The award-winning and critically acclaimed writer, director, and producer of Ngāti Whakaue and Ngāpuhi is headed to Canada next week to screen the films at the ImagineNATIVE Film and Media Arts Festival in Toronto.

Ka Puta, Ko Au, made as part of this year’s Māoriland Film Festival Native Slam, tells the story of young Māori woman who risks her life to travel to another tribe to prevent her bloodline from dying out. Set in pre-colonial Aotearoa, it was made in 72 hours by Maihi, Amie Batalibasi, and Kelton Stepanowich.

Consisting of eight short films directed by eight female Māori directors, Waru is a feature film which unfolds around the tangi of a young boy – Waru – who died at the hands of his caregiver. Each anthology was shot in one day and each tells a story in a single, continuous shot.

The film had its world premiere at the New Zealand International Film Festival, in which it has been acknowledged as “powerful and challenging” for addressing Aotearoa’s poor child abuse rate – on average one child is killed every five weeks – and challenging narratives child abuse is a “Māori problem”.

Waru also opened the Toronto International Film Festival and is set to open ImagineNATIVE on October 18, 2017.

Te reo films
Both Ka Puta, Ko Au and Waru are filmed in te reo Māori.

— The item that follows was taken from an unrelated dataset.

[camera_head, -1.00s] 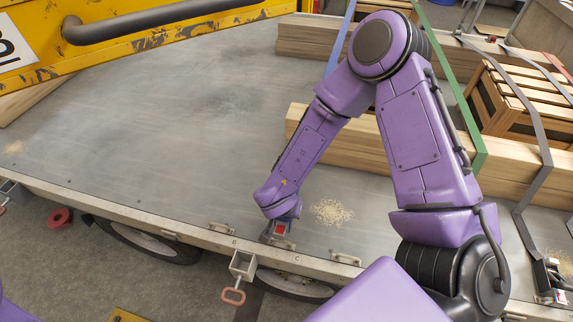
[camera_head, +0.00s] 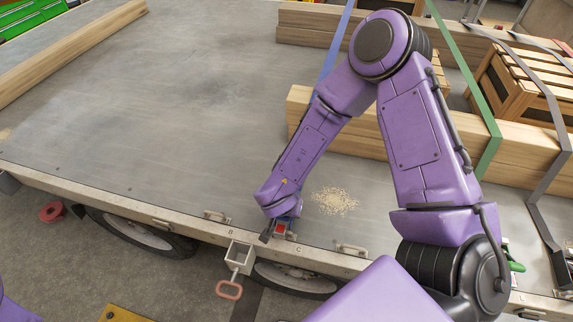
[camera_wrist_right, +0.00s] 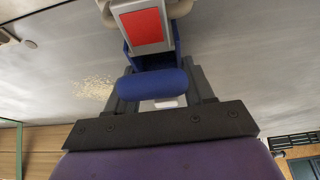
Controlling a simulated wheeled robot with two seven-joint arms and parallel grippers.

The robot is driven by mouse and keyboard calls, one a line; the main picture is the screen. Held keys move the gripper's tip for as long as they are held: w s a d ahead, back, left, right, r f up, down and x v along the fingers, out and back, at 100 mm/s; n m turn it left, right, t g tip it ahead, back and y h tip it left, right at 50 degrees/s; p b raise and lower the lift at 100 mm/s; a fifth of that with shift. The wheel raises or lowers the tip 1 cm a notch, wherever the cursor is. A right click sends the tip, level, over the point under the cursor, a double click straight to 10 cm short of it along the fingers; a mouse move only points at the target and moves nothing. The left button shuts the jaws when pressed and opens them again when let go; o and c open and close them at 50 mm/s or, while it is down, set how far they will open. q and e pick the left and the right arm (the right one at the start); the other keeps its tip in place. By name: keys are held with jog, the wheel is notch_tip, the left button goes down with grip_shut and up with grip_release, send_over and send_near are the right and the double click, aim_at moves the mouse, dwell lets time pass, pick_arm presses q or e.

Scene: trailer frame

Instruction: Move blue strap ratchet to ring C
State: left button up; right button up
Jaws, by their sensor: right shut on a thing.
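The blue strap ratchet (camera_head: 281,228) has a silver body with a red patch and is at the trailer's near edge, by the letter C on the rail. In the right wrist view the ratchet (camera_wrist_right: 143,28) shows its blue grip bar between the fingers. My right gripper (camera_wrist_right: 163,90) is shut on that bar. Its tip in the head view (camera_head: 275,226) is just above the rail. Metal loop ends of a ring (camera_wrist_right: 180,9) show beside the ratchet, so it overlaps this ring; whether it is hooked I cannot tell. My left gripper is out of view.
Another ring (camera_head: 216,216) sits left by letter B, and one (camera_head: 350,250) to the right. Timber beams (camera_head: 345,139) and a strapped crate (camera_head: 520,85) stand behind my right arm. The deck (camera_head: 190,110) is clear at left.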

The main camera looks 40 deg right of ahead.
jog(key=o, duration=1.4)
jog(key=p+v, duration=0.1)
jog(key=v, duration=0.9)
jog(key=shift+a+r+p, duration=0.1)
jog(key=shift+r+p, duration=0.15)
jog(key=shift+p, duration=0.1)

Ka Puta, Ko Au is entirely in te reo, while Waru is almost entirely filmed in Aotearoa’s indigenous language.

Maihi’s film Mannahatta premiered at ImagineNATIVE in 2016 and also played at this year’s NZIFF.

Manahatta was shot in black and white and follows an ancient spirit who tries to send a message to a recent immigrant in New York.

Next week is not Maihi’s first time at ImagineNATIVE, however.

She has a longstanding relationship with the film festival stretching back to 2010, when a film she co-wrote with Waru colleague Katie Wolfe -- Redemptionwon best short drama.

Maihi returned in 2013 with a strong delegation of Māori filmmakers to screen her award-winning short-film Butterfly.

ImagineNATIVE is being held in Toronto October 18 to October 22, 2017 and Waru will be released in New Zealand cinemas on October 19, 2017.